In the entries below, find every line holding the string "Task" and collect it.

* * * * * * * * *

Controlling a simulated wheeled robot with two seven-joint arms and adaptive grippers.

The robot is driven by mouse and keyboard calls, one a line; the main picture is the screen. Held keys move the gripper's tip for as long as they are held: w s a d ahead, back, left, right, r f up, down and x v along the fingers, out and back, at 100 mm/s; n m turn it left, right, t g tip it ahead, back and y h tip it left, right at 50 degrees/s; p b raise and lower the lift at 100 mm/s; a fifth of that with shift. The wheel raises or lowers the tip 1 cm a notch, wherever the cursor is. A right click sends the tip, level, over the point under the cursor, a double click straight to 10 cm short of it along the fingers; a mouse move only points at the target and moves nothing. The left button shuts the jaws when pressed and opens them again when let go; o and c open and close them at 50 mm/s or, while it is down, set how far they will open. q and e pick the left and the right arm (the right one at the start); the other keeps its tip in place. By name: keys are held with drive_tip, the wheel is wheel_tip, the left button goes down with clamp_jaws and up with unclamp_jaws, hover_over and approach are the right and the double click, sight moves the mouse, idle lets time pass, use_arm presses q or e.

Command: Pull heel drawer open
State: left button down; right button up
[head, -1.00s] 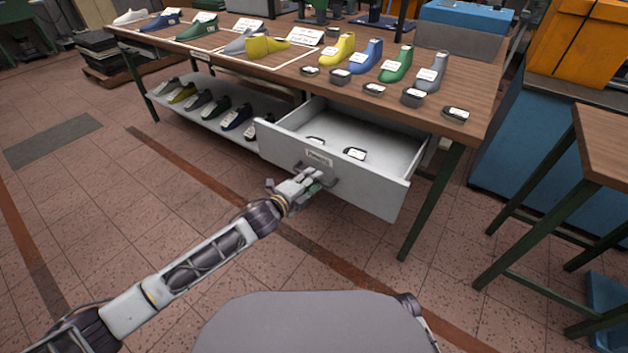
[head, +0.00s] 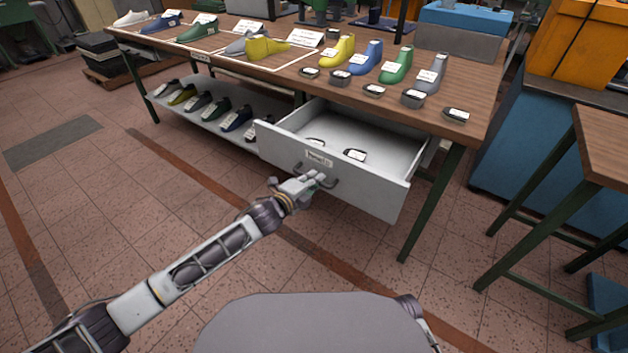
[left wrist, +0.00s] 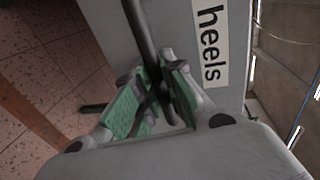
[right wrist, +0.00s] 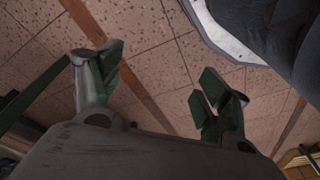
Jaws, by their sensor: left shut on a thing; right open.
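The heel drawer (head: 375,188) is a pale grey drawer standing well out from under the table, with its inside open to view. Its front carries a "heels" label (left wrist: 210,45) and a dark bar handle (left wrist: 141,30). My left gripper (head: 317,178) is at the drawer front and shut on the handle; the bar passes between its green pads in the left wrist view (left wrist: 156,92). Two small dark heel pieces (head: 355,155) with white tags lie in the drawer. My right gripper (right wrist: 160,85) is open and empty above the tiled floor.
The wooden table (head: 300,75) holds shoe lasts, tagged dark heel pieces and cards. A lower shelf (head: 190,108) at left bears several lasts. A green table leg (head: 430,205) stands right of the drawer. The floor in front is clear.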

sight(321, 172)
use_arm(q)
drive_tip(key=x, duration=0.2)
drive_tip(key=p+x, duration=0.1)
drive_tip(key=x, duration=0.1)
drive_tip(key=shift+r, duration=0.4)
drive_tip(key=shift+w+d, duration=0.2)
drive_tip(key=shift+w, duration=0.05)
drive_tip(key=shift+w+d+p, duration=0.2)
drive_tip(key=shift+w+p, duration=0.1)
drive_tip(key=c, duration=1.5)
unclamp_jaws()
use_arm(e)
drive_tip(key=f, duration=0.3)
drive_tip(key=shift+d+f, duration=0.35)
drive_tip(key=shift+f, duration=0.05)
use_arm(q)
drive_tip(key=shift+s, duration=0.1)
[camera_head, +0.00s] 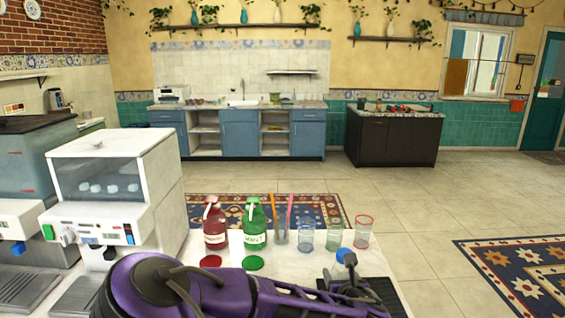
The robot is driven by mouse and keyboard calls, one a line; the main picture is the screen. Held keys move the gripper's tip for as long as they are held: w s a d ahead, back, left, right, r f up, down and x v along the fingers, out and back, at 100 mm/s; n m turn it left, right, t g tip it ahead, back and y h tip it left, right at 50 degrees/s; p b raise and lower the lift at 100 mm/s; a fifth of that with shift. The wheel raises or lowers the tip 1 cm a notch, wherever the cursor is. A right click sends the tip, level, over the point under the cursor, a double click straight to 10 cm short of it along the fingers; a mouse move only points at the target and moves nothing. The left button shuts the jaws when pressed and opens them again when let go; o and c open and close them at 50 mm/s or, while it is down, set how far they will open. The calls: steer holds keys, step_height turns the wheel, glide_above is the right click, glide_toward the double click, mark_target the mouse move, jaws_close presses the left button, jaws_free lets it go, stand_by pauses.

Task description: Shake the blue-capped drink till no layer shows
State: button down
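The blue-capped drink (340,270) is near the front right of the white counter. Its blue cap and a little of its pale, clear upper body show; the rest is hidden behind my gripper and arm, so I cannot make out any layers. The cap looks upright. My gripper (352,284), black at the end of my purple arm, is right at the drink and overlaps its lower part. Its fingertips do not show clearly, so I cannot tell whether they hold the drink or are just in front of it.
Behind the drink stand a glass with straws (280,236), a blue-rimmed glass (306,238), a green-rimmed glass (334,238) and a red-rimmed glass (363,234). Red (214,232) and green (255,228) pump bottles stand left of them. A white dispensing machine (110,200) is at left.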

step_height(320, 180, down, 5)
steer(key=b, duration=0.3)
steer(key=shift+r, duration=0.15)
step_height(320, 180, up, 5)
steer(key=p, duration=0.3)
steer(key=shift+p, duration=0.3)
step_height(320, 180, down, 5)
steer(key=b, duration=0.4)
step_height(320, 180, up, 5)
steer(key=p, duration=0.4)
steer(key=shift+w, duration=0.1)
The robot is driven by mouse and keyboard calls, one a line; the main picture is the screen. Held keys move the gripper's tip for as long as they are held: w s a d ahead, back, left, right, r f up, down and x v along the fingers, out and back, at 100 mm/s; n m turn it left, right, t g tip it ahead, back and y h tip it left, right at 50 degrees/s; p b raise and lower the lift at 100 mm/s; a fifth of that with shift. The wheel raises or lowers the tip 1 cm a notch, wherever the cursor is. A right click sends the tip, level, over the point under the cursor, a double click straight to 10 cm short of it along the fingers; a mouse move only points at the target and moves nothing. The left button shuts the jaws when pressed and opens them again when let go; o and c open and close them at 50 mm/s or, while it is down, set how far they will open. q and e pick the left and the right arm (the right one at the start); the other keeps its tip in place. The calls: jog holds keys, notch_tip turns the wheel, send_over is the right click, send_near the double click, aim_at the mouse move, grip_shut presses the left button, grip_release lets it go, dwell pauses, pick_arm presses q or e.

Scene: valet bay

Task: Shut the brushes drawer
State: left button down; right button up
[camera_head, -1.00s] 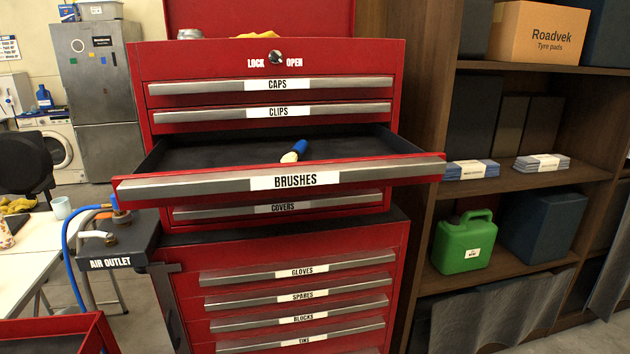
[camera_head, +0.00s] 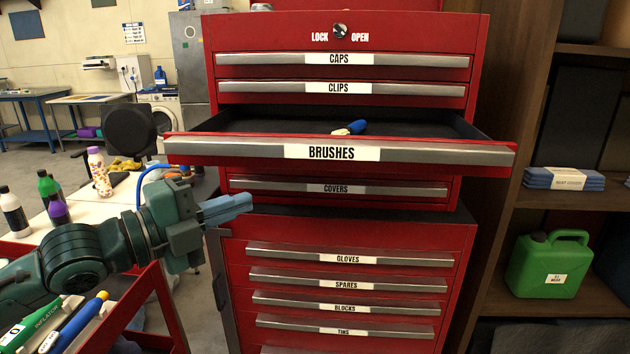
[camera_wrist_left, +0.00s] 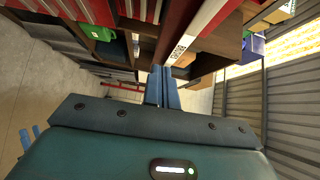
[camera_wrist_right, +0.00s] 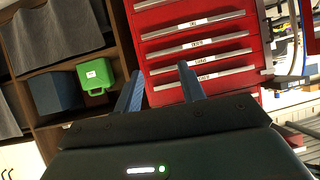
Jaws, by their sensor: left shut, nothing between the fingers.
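The brushes drawer (camera_head: 420,152) stands pulled out of the red tool cabinet (camera_head: 345,33), with a brush (camera_head: 349,128) with a blue part lying inside. In the left wrist view its labelled front (camera_wrist_left: 183,45) runs at a slant just beyond the fingers. My left gripper (camera_head: 240,201) is shut and empty, below and in front of the drawer's left part, apart from it in the head view. My right gripper is out of the head view; in the right wrist view its fingers (camera_wrist_right: 160,85) are spread with nothing between them, facing the cabinet's lower drawers.
The caps, clips and covers drawers (camera_head: 410,188) are closed, as are the lower ones. A shelf with a green canister (camera_head: 548,265) stands at the right. A red cart (camera_head: 140,310) and a table with bottles (camera_head: 98,172) are at the left.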

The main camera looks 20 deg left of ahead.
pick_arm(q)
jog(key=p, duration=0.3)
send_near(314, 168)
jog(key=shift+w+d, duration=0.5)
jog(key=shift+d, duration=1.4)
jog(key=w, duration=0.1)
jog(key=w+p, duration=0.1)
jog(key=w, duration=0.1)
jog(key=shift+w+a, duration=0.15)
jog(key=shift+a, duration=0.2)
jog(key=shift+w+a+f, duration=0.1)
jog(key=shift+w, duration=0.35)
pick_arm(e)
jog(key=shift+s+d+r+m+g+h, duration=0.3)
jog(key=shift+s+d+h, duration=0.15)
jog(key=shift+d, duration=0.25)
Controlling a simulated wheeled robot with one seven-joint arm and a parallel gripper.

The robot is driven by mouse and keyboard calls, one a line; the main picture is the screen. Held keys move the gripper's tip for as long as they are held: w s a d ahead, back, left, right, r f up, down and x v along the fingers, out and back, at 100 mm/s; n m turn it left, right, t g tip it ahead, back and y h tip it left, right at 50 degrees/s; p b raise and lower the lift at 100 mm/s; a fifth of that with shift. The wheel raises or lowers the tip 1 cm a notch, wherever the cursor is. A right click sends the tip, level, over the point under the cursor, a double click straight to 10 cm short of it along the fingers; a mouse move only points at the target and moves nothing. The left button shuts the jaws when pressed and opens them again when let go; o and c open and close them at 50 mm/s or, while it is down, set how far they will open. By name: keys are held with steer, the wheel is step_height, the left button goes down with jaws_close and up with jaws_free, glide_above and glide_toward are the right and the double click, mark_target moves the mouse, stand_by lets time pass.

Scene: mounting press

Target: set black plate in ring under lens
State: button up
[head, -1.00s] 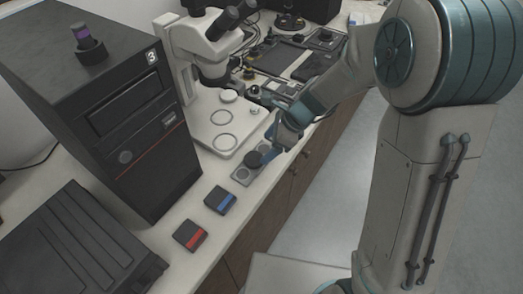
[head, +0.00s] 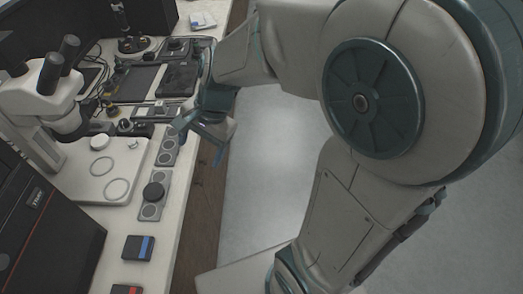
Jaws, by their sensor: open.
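A black round plate (head: 153,191) lies on a grey strip holder (head: 151,211) near the counter's front edge. The microscope (head: 43,92) stands at the left, with its lens over a pale base (head: 84,187). A thin ring outline (head: 117,190) is marked on that base. Another ring (head: 102,166) and a white disc (head: 100,142) lie closer to the lens. My gripper (head: 201,143) is open and empty, above the counter's front edge. It is beyond and to the right of the black plate, clear of it.
A second grey strip (head: 167,147) with circles lies beside my gripper. Blue-marked (head: 139,248) and red-marked (head: 126,289) small boxes sit nearer. A black tower (head: 40,225) stands at left. Dark trays (head: 177,80) and small parts fill the far counter. Floor at right is open.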

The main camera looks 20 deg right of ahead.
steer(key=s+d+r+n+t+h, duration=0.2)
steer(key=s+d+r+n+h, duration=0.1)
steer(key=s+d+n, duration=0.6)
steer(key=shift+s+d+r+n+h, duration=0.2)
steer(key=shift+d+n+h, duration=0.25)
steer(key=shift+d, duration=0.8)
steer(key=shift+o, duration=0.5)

* * * * * * * * *

#### [SOLUTION FOR THIS EXERCISE]
Task description: Shake the blue-capped drink till no layer shows
Task: Shut the brushes drawer

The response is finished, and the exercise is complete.